Having only vague knowledge about the details of your bills or checking accounts. If you don’t know exactly when your bills are due or exactly how much your minimum payments are for those bills, then your lack of clarity is costing you money. This means your payments may show up late or not at all and then you’ll get hit with late fees, interest charges or worse, the item will appear as delinquent on your credit report. If you need to, make a master list of all your bills, with all the due dates and all the amounts you owe so you’re not late. Commit to looking at what you have in your checking and savings accounts on a regular basis. You need to know how much you have in there and how much you have left so you don’t overdraw your account and end up incurring fees.
Not carrying any cash. These days we use our credit or debit cards for most things, but sometimes, only cash will do. If you need cash and don’t have any, you may be forced to use an ATM that doesn’t belong to your bank and you will be charged a fee. That’s if an ATM is even available. You may also be in an emergency situation that requires cash, but now you’re really stuck. Always carry some cash – even $20 – just in case. If you don’t have an extra $20, then carry $5. Anything, just not nothing.

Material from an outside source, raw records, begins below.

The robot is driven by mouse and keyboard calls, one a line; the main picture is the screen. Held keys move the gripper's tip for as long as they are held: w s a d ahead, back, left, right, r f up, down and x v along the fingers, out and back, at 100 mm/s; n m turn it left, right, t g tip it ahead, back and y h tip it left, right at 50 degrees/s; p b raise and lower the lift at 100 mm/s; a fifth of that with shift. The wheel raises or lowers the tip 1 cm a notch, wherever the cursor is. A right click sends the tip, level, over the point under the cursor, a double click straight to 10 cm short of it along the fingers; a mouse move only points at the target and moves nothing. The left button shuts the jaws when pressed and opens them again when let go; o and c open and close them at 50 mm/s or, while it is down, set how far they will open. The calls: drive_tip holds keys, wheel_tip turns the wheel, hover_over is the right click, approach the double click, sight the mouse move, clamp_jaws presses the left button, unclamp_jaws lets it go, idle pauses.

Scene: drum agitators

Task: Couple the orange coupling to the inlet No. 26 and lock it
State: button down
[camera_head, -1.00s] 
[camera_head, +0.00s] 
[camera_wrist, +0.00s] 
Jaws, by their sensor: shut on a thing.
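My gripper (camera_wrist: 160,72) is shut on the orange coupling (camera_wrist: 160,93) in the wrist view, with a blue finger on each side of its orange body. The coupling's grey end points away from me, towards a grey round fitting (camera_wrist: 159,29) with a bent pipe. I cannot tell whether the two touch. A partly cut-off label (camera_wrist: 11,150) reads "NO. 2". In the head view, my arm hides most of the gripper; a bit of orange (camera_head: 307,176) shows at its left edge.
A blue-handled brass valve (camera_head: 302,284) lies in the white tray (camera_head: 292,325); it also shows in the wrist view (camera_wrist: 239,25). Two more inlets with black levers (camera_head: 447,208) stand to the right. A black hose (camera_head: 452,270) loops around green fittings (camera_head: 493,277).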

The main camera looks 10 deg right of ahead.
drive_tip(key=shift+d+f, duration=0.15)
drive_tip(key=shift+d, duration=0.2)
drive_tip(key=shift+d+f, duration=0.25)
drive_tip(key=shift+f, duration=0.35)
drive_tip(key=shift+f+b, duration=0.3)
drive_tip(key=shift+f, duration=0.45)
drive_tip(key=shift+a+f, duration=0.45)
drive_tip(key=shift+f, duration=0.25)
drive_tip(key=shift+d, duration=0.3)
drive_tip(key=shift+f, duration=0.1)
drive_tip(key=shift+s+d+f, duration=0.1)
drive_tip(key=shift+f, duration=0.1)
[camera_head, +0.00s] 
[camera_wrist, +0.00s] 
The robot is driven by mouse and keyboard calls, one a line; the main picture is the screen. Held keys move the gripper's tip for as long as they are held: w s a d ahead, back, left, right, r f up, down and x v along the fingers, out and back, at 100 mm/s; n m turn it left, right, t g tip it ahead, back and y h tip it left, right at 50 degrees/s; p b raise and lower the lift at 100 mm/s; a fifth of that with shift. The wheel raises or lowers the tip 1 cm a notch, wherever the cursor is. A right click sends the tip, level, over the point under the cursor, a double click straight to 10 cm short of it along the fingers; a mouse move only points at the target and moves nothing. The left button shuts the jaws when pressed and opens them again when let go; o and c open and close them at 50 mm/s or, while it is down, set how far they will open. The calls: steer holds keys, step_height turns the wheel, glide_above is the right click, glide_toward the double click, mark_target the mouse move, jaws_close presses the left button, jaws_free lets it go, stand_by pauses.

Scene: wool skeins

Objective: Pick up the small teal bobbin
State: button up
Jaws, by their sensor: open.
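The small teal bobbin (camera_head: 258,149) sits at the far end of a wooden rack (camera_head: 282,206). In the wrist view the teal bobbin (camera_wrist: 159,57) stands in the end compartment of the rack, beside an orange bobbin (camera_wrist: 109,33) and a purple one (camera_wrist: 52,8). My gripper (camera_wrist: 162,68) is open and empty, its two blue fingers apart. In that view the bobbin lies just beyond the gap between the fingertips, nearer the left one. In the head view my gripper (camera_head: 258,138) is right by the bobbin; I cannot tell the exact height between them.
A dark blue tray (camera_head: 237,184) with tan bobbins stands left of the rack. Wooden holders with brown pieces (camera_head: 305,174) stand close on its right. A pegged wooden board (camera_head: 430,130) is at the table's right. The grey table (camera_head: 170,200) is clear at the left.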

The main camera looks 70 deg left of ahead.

Giving your credit cards or PIN number to people you may not be able to trust. In general, never give your PIN number to anyone else and only give your credit cards to those you trust implicitly. Your cards are connected to your credit report and you want to guard that connection carefully.
Letting someone open up an account in your name. You’re trying to improve your credit score. You’ve been working diligently on paying off old debts and paying your bills on time. Then, you look at your report and notice there’s a cable bill that you never signed up for. Then you remember that you let your sister use your name to open up her bill and she hasn’t paid the bill! That happens more frequently than you could imagine. So just say “no” to giving your name and possibly your good credit score away.
Being too generous in order to look good. Paying for other people too often or always being the one to “buy the next round” may make you look both wealthier than you may be and extremely generous, but if you’re really not making ends meet, then this behavior will eventually catch up with you. Even if you can afford it, this money may be better spent building up a savings account, an emergency fund or putting a down payment on a house. If you find yourself offering too much of your money to others, ask yourself why and what you’re getting out of it.
What other self-sabotaging financial behaviors do you exhibit? How might your financial life look different if you addressed one of these?